↓↓↓

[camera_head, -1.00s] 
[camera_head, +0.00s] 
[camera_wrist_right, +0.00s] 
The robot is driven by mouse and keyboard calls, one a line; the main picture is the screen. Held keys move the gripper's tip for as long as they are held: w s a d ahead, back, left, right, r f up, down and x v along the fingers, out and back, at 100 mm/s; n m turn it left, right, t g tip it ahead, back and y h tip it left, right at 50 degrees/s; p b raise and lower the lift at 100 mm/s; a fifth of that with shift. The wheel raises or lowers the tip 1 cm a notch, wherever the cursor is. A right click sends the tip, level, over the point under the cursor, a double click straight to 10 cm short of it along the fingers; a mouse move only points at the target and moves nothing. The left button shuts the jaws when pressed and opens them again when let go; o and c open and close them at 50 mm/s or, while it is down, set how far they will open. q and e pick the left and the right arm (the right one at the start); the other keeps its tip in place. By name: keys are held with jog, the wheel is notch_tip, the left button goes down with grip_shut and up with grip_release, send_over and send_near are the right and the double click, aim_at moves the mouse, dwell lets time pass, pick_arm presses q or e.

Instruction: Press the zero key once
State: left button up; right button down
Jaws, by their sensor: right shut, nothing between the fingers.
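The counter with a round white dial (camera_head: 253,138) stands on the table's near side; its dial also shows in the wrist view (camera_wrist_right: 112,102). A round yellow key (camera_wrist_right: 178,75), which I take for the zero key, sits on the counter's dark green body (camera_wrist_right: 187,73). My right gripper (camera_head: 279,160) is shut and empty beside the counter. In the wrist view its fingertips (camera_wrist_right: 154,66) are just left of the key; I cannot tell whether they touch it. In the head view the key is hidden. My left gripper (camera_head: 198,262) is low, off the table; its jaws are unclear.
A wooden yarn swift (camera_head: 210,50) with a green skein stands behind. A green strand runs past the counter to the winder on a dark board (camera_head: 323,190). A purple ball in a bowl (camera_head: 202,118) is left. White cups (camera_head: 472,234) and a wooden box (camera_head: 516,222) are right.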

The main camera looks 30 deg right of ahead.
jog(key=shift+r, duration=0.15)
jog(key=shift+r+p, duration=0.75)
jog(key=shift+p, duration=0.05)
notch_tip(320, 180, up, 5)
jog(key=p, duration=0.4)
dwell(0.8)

↑↑↑

▶ Problem to work on
Extract every line above exactly as it stands.

▶ Solution to this task
[camera_head, -1.00s] 
[camera_head, +0.00s] 
[camera_wrist_right, +0.00s] 
The robot is driven by mouse and keyboard calls, one a line; the main picture is the screen. Held keys move the gripper's tip for as long as they are held: w s a d ahead, back, left, right, r f up, down and x v along the fingers, out and back, at 100 mm/s; n m turn it left, right, t g tip it ahead, back and y h tip it left, right at 50 degrees/s; p b raise and lower the lift at 100 mm/s; a fifth of that with shift. The wheel raises or lowers the tip 1 cm a notch, wherever the cursor is. A right click sends the tip, level, over the point under the cursor, a double click straight to 10 cm short of it along the fingers; a mouse move only points at the target and moves nothing. The left button shuts the jaws when pressed and opens them again when let go; o and c open and close them at 50 mm/s or, while it is down, set how far they will open. q and e pick the left and the right arm (the right one at the start); the other keeps its tip in place. By name: keys are held with jog, the wheel is notch_tip, the left button goes down with grip_shut and up with grip_release, send_over and send_near are the right and the double click, aim_at moves the mouse, dwell lets time pass, pick_arm presses q or e.

Instruction: Press the zero key once
State: left button up; right button down
Jaws, by their sensor: right shut, nothing between the fingers.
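The counter with a round white dial (camera_head: 253,138) stands on the table's near side; its dial also shows in the wrist view (camera_wrist_right: 112,102). A round yellow key (camera_wrist_right: 178,75), which I take for the zero key, sits on the counter's dark green body (camera_wrist_right: 187,73). My right gripper (camera_head: 279,160) is shut and empty beside the counter. In the wrist view its fingertips (camera_wrist_right: 154,66) are just left of the key; I cannot tell whether they touch it. In the head view the key is hidden. My left gripper (camera_head: 198,262) is low, off the table; its jaws are unclear.
A wooden yarn swift (camera_head: 210,50) with a green skein stands behind. A green strand runs past the counter to the winder on a dark board (camera_head: 323,190). A purple ball in a bowl (camera_head: 202,118) is left. White cups (camera_head: 472,234) and a wooden box (camera_head: 516,222) are right.

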The main camera looks 30 deg right of ahead.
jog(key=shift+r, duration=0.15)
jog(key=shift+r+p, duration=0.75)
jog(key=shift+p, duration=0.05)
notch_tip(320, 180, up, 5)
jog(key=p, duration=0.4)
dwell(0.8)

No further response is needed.